Hace años leí Moby Dick y desde entonces siempre lo he tenido, junto con Bartleby, como unos de mis libros favoritos. El asunto es que el tiempo pasa y los libros se me borran de una forma impresionante. Y eso que la historia de Moby Dick es de sobra conocida. Pero aparte de eso, salvo algunas cosas muy puntuales, solo me quedaba un recuerdo borroso. Más bien abstracto. Una especie de sensación general que resume las intensidades pasadas que me brindó el libro.
El otro día Cata se encontró un ejemplar de Moby Dick en una de las bibliotecas de Libros Barco. Gracias a eso ahora estoy a punto de zarpar con Ismael y Quiqueg en el barco del capitán Ahab, después de pasar el inigualable sermón del cura en clave marinera. Más allá de eso, sin embargo, es casi como si nunca lo hubiera leído. O más bien, como si ese recuerdo fantasmagórico, que aún guardaba, se superpusiera a cada tanto con esta nueva lectura y me ayudara a recordar características del mí mismo de antes, mientras el libro como tal no deja de leer al mí mismo de ahora.
Los grandes libros como Moby Dick tienen algo impalpable que los hace grandes y no es precisamente el virtuosismo ni la técnica. Tampoco lo novedoso ni lo originales que puedan llegar a ser. Se trata más bien de algo insondable que conmueve en lo más hondo y que, a través de las palabras, trasciende la aventura más increíble e incluso las palabras mismas.
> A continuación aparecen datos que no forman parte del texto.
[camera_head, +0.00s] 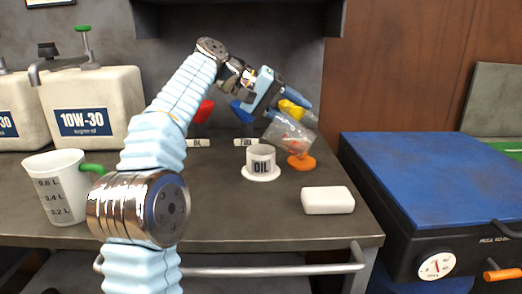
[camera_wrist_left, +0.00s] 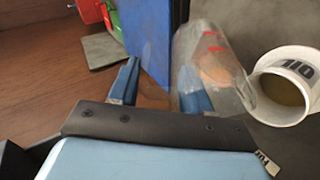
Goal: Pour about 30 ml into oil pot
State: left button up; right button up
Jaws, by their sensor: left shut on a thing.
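The white oil pot (camera_head: 261,158), labelled OIL, stands upright on its white base on the bench. Its open mouth also shows in the left wrist view (camera_wrist_left: 309,60), with brownish-yellow liquid inside. My left gripper (camera_head: 285,105) is above and a little right of the pot, shut on a clear cup (camera_head: 288,136). The cup is tilted, with its lower end toward the pot's right side. In the left wrist view the clear cup (camera_wrist_left: 222,62), with red marks, is beside my fingers (camera_wrist_left: 158,85), its rim close to the pot. I cannot tell whether liquid is flowing. My right gripper is not in view.
A white measuring jug (camera_head: 52,187) with a green handle stands at left, before a 10W-30 canister (camera_head: 95,105). A white block (camera_head: 328,200) lies near the right edge. Red (camera_head: 203,111) and blue (camera_head: 243,112) objects stand behind. An orange disc (camera_head: 301,162) is beside the pot.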

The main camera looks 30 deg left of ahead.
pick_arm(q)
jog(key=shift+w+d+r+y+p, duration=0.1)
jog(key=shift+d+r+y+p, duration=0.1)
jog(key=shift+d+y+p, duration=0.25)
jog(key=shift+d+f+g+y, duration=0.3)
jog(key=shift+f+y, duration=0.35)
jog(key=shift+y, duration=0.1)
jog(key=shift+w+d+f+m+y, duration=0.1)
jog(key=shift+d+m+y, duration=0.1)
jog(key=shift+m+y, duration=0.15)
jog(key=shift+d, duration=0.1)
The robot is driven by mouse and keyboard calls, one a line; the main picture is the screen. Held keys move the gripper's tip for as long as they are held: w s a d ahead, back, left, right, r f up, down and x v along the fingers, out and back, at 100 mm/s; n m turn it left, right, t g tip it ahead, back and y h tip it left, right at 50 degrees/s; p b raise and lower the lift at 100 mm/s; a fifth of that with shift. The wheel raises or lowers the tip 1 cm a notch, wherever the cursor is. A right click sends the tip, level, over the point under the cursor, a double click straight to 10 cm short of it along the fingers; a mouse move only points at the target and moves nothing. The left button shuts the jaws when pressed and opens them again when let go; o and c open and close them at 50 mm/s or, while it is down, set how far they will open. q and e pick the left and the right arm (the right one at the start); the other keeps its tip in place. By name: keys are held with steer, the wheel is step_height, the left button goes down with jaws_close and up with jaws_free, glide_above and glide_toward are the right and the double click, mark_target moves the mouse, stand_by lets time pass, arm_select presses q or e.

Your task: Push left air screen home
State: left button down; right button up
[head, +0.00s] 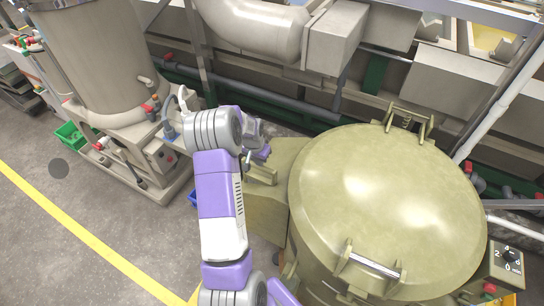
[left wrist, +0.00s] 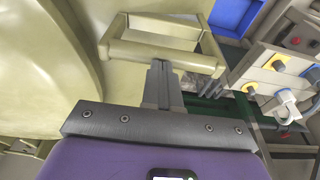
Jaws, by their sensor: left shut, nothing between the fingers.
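An olive-green vessel with a round domed lid (head: 385,205) stands at the right in the head view. At its left side is an olive box-like part (head: 266,218) with a bar handle (head: 263,174), apparently the left air screen. In the left wrist view the handle (left wrist: 150,52) is a rectangular olive frame. My left gripper (head: 265,152) is shut and empty beside the handle. In the left wrist view its fingertips (left wrist: 162,68) overlap the handle's near bar; I cannot tell whether they touch it. My right gripper is out of view.
A grey cylindrical tank (head: 100,60) on a stand is at the left, with a green crate (head: 70,135) beside it. Ducts and pipes (head: 260,28) run along the back. A control box (head: 508,258) is at the lower right. The grey floor (head: 60,235) at the lower left is clear.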

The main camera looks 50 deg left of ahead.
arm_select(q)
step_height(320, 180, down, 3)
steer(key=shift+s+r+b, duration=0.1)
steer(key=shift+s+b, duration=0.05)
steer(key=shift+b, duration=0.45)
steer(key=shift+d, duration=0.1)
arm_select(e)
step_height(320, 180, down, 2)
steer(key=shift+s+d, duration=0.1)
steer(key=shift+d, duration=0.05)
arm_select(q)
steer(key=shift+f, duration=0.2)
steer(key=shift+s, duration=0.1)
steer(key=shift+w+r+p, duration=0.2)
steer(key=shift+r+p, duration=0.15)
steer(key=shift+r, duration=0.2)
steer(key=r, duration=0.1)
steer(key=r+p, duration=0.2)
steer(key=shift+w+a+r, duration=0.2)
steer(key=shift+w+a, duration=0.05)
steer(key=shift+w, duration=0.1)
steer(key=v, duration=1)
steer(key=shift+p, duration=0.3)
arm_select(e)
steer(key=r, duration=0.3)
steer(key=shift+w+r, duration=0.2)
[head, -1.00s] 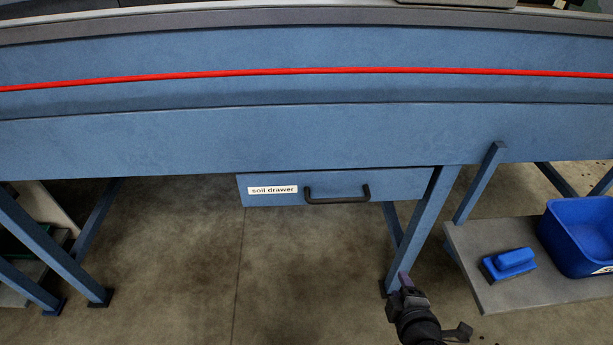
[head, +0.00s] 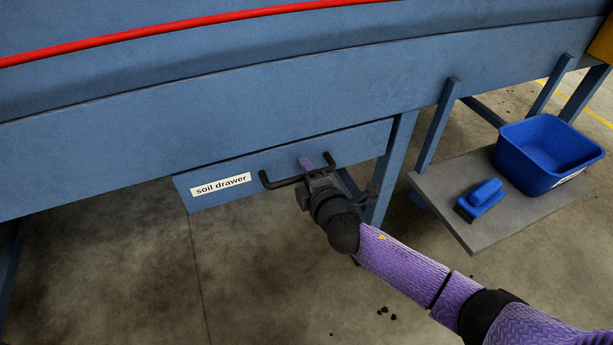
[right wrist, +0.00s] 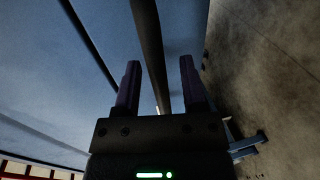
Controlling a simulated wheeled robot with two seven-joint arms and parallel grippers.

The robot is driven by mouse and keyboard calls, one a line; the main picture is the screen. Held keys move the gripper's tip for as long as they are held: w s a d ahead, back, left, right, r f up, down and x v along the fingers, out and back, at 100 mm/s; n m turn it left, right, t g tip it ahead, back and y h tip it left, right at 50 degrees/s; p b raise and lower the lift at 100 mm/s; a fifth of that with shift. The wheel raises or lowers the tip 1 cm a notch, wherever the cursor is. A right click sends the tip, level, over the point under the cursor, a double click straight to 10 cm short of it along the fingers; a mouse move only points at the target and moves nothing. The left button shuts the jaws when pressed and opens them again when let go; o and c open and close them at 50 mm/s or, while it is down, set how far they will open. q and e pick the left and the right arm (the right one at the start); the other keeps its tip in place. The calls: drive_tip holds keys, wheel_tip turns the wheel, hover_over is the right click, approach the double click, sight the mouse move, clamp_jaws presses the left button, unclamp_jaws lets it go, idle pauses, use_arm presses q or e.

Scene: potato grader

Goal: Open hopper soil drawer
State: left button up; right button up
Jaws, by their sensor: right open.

De un tiempo para acá, sin embargo, parece que todo se redujera a la forma y al tal estilo, que nadie sabe definir muy bien. Todo es forma, se oye decir a cada rato. La forma es el contenido, repiten muchos. Lo importante es desarrollar un estilo, tener una voz reconocible, argumentan otros como si lo acabaran de pensar.
Y obvio que todo eso tiene su importancia. Solo que, por lo menos a mí, el hecho de que un libro esté supuestamente bien escrito no me alcanza para disfrutarlo. Puede que lo lea sin mayores contratiempos de principio a fin. Pero al terminarlo, si no tiene nada más que ofrecerme que su forma y su técnica, tengo la sensación de haber pasado frente a un bello cascarón vacío y, apenas cierro el libro, quedo como en signo de pregunta: ¿Y?
Luego, todo lo que acabo de leer, se desvanece al instante. No queda ninguna sensación. Ningún recuerdo. Nada.